How to Manage Your Manager

That was the title of a talk I was to give during an in-house meeting at IBM. I was a trainee at the time and the topic/title was assigned by another trainee. She was smiling as she presented it to me. It was something we all wanted to know.

We had two managers of marketing representatives, one manager of systems engineers and a branch manager over the other three. I decided to interview the managers and some of the top marketing representatives and systems engineers for my presentation. The resulting talk was well received and the following are some ideas that I still remember.

The top performers and managers agreed on the value of a manager. That value probably surprised many of us. The value of a manager is to support the people who actually get things done. If a marketing rep or systems engineer was having a problem getting the job done, the manager was asked for advice or help. Although my presentation included other details, that was the essential message.

Remember that I was talking to the top performers. They knew their jobs and were motivated. They did not need managers who would motivate them or micromanage them.

Perhaps setting up that environment was the first step. IBM hired people who would be motivated and capable. Then those people were put through an intensive training program.
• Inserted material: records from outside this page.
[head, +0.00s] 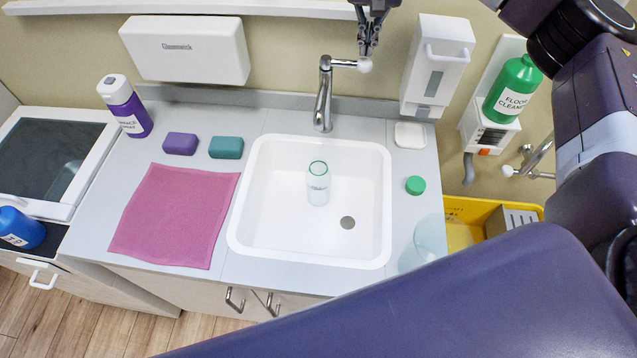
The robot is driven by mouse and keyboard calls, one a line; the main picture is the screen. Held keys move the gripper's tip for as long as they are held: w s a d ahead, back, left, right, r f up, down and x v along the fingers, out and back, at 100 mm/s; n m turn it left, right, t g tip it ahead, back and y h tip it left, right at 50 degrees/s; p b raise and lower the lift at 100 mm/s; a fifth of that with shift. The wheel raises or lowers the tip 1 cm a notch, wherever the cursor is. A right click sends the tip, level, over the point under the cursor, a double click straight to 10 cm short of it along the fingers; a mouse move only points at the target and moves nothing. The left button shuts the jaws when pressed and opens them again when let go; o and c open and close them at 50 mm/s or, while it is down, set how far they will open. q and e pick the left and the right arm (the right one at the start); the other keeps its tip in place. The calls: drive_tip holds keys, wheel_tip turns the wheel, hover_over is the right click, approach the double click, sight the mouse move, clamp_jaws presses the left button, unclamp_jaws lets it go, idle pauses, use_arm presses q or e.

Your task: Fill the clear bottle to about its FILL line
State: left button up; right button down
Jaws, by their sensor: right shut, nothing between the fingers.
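The clear bottle (318,190) stands upright and uncapped in the white sink (270,230), in front of the tap. It has a green ring at its mouth and small marks on its side that I cannot read. I cannot tell its water level. The chrome tap (323,100) stands behind the sink, with a lever to the right ending in a white knob (365,65). No stream of water shows. My right gripper (366,50) is shut and empty, its fingertips just above the knob; I cannot tell if they touch. My left gripper is out of view.
A green cap (415,185) and a clear container (429,238) are right of the sink. Left are a pink cloth (175,215), purple (180,143) and teal (226,147) sponges, and a purple spray bottle (126,106). A soap dispenser (437,65) hangs near the tap.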

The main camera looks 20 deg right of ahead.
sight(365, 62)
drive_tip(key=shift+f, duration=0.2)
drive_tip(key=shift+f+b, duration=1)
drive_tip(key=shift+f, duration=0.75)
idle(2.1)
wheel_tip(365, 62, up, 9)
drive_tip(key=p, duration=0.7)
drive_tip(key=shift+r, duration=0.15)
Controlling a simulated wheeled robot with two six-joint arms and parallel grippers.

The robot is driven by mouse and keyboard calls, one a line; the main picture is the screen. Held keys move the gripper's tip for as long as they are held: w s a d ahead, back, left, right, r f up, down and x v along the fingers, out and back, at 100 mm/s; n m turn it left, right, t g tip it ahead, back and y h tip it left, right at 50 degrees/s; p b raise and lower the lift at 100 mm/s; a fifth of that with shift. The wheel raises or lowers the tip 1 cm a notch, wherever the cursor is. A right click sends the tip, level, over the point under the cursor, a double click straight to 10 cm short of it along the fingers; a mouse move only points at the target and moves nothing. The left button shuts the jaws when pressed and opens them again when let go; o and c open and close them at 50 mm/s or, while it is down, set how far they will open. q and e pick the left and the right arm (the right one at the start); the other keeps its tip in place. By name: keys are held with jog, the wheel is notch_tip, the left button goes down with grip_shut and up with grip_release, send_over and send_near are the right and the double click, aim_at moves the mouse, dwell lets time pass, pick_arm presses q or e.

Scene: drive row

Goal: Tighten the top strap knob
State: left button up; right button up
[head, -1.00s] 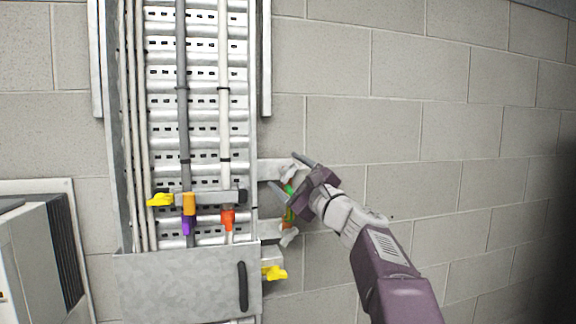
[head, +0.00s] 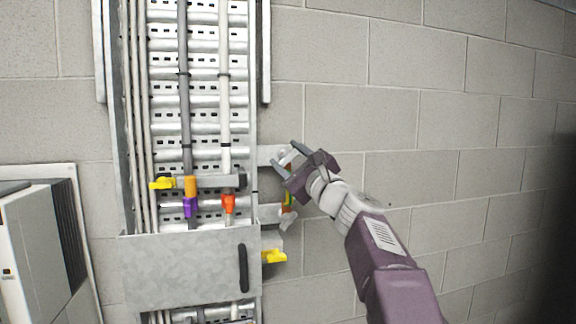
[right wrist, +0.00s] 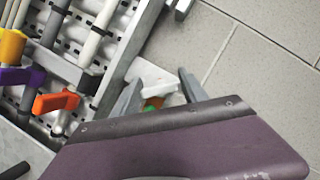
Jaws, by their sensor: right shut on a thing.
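My left gripper is out of view.
The cable tray (head: 205,75) carries grey and white cables with orange, purple and red-orange fittings. A yellow handle (head: 162,183) is on its crossbar, another yellow one (head: 274,256) lower right. A metal box (head: 185,270) covers the tray's lower part. The block wall (head: 450,130) to the right is bare.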

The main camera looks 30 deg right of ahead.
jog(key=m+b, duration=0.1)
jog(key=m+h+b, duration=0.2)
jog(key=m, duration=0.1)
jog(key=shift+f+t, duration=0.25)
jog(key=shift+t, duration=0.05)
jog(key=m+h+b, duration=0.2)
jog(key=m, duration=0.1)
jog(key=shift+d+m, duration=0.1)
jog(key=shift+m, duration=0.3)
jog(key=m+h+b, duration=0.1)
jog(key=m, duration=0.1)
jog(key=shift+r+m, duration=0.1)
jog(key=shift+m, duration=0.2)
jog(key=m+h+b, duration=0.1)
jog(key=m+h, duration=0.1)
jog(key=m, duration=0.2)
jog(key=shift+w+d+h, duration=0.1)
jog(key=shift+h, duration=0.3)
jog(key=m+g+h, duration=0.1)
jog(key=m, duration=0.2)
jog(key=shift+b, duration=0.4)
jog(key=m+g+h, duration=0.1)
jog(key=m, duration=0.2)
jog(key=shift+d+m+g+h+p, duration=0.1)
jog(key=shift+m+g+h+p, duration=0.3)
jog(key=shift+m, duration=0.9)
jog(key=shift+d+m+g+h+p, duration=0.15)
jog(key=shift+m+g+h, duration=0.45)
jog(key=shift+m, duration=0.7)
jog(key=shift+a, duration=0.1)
Management set goals for performance. Sometimes contests were put in place to reward achievement – to stimulate even more growth.

The key to managing your manager was to get the job done without need for supervision. I noticed that some of the top performers did not show up for sales meetings. They were too busy doing their jobs. I followed suit. There is nothing like having your name called for an award and an announcement that you were at a customer location – getting the job done!

If you are managing people, are you focused on results? Are you making sure that those under you have the skills and resources necessary to accomplish company goals? Are you improving your management skills?

Finally, is everyone being rewarded? We all want to be appreciated. Top performers should be rewarded. It is far better to keep great people than constantly train new people.

Management is all about performance. If you want to manage your manager, be a performer. Get the job done.